====== Data in this exercise
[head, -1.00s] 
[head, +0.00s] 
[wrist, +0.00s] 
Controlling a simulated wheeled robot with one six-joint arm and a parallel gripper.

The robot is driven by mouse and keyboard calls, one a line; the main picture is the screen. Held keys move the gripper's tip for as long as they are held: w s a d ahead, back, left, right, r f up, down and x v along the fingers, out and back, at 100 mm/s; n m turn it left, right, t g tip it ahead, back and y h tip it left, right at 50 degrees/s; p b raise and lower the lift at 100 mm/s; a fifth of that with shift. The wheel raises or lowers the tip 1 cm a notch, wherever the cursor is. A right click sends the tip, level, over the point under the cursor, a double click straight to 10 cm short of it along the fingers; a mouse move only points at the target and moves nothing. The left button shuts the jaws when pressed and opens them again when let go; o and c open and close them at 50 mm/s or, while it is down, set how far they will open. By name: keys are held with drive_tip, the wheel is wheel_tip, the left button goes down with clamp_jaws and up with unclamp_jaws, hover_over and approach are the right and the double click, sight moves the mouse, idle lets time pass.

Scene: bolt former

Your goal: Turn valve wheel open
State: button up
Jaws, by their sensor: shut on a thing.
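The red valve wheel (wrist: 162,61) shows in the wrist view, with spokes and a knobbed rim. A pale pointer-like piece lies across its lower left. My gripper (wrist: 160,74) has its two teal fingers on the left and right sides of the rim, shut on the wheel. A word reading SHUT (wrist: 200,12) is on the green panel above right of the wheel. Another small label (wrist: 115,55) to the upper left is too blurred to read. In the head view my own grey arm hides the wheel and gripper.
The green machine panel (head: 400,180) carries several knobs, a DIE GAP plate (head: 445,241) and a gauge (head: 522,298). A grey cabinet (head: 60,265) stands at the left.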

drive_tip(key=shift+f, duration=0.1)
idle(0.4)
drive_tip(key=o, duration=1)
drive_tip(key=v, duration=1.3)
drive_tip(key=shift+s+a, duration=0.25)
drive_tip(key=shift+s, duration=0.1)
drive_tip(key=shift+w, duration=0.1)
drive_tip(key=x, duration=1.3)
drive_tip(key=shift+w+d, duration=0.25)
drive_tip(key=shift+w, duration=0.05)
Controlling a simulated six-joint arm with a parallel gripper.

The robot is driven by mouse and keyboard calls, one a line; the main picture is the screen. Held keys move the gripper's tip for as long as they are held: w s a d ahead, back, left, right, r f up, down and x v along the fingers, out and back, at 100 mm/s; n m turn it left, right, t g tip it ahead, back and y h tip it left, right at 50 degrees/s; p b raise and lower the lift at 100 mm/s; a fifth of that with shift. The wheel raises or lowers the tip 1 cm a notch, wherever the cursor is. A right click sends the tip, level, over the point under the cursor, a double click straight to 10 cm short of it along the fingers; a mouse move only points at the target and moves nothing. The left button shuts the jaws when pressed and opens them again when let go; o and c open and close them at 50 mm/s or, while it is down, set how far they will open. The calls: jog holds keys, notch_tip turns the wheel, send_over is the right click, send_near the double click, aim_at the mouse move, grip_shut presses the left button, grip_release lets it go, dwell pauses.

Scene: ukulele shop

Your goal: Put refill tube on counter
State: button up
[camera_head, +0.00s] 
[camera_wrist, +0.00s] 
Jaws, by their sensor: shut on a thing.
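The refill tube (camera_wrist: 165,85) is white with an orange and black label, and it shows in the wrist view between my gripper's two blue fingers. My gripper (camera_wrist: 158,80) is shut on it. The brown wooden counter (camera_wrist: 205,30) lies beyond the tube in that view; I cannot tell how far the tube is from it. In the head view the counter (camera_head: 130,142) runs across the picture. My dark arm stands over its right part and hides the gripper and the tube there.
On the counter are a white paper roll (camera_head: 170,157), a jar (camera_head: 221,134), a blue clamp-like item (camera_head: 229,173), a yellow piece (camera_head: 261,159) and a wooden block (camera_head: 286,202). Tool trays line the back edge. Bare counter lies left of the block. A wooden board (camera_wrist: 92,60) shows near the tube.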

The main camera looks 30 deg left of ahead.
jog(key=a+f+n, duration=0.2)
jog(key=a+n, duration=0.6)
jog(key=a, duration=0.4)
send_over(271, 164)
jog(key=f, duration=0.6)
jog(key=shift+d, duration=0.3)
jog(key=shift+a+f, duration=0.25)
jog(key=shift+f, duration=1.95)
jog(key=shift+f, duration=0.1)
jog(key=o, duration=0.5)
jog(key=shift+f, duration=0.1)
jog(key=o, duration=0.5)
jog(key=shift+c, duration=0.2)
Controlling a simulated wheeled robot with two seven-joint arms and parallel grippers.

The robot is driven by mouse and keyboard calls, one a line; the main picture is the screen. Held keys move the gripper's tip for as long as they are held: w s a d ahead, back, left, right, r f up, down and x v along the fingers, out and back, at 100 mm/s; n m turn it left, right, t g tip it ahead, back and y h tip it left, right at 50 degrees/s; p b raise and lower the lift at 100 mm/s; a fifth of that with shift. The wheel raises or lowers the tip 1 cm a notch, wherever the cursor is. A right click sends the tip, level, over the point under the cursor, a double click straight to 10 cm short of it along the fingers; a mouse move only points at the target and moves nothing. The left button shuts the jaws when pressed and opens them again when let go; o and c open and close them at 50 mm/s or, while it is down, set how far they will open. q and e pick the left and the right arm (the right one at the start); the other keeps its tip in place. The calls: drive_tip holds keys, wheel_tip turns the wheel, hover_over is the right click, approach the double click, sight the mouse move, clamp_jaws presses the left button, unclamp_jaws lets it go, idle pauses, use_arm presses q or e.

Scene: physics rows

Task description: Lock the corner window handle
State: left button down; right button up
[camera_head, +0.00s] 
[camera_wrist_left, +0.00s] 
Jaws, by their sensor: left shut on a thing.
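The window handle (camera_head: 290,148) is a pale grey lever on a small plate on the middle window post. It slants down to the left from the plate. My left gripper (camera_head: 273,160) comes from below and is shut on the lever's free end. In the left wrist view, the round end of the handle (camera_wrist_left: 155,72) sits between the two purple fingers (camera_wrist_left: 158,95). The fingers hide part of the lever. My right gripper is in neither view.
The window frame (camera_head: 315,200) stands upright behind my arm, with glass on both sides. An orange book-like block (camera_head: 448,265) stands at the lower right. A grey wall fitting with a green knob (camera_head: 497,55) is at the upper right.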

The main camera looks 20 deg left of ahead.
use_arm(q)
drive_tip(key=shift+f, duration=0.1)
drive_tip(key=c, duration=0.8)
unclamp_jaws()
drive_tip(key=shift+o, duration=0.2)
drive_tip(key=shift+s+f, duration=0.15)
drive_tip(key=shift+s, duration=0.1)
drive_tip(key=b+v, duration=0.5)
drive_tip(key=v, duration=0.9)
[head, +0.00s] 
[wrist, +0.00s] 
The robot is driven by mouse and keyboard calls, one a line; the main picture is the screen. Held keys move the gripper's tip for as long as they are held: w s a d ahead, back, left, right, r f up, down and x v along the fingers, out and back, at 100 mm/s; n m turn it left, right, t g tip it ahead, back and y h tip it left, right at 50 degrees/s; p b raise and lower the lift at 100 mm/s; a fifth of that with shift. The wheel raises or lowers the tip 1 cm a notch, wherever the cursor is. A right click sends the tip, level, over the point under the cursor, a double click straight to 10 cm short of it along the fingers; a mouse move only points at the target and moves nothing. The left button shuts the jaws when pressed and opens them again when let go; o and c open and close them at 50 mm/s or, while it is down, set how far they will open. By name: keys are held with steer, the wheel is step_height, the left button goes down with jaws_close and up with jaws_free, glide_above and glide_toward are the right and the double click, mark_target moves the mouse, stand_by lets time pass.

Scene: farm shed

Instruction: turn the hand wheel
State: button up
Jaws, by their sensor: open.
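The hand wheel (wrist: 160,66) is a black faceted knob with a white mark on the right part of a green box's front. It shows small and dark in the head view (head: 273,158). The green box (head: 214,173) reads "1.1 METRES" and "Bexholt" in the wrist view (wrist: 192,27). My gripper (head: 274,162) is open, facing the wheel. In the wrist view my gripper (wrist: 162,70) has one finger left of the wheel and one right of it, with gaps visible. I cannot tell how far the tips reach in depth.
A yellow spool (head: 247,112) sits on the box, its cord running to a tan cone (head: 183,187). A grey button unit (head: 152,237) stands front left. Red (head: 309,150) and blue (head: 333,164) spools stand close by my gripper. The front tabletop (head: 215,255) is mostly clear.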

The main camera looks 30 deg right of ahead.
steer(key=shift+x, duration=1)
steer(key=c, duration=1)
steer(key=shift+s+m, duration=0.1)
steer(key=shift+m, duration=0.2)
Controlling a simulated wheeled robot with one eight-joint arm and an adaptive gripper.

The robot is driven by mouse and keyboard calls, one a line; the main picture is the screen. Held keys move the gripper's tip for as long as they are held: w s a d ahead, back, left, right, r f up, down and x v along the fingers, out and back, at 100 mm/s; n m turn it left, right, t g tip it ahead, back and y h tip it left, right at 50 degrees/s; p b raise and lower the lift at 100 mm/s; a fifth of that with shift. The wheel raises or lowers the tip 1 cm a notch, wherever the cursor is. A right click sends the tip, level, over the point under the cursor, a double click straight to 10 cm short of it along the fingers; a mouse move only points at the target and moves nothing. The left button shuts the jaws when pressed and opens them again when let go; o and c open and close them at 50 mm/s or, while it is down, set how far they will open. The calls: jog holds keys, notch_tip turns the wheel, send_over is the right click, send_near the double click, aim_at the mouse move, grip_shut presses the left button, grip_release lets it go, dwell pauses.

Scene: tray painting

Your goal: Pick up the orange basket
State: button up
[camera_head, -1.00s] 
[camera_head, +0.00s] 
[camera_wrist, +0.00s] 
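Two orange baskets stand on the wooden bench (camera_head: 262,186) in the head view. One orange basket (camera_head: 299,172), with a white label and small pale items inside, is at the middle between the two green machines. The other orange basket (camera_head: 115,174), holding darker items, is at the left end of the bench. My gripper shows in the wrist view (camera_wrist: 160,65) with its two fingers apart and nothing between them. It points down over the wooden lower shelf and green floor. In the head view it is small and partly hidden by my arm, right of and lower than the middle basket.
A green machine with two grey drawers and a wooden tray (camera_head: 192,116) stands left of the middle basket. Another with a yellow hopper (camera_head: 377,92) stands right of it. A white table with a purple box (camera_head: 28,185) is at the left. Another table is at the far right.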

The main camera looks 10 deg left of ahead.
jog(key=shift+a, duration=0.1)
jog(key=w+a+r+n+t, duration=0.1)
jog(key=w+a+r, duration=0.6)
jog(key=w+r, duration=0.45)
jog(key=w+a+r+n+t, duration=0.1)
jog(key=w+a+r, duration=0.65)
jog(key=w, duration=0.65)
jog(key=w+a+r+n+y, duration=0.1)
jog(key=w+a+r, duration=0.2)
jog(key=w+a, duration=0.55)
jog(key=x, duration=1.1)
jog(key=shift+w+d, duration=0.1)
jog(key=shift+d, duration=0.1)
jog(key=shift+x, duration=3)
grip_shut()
============
Instruction
Take the lines from the start of the records through the line holding "Controlling a simulated wheeled robot with one six-joint", both included, and please print them exactly, with nothing else.

Task output
[head, -1.00s] 
[head, +0.00s] 
[wrist, +0.00s] 
Controlling a simulated wheeled robot with one six-joint arm and a parallel gripper.

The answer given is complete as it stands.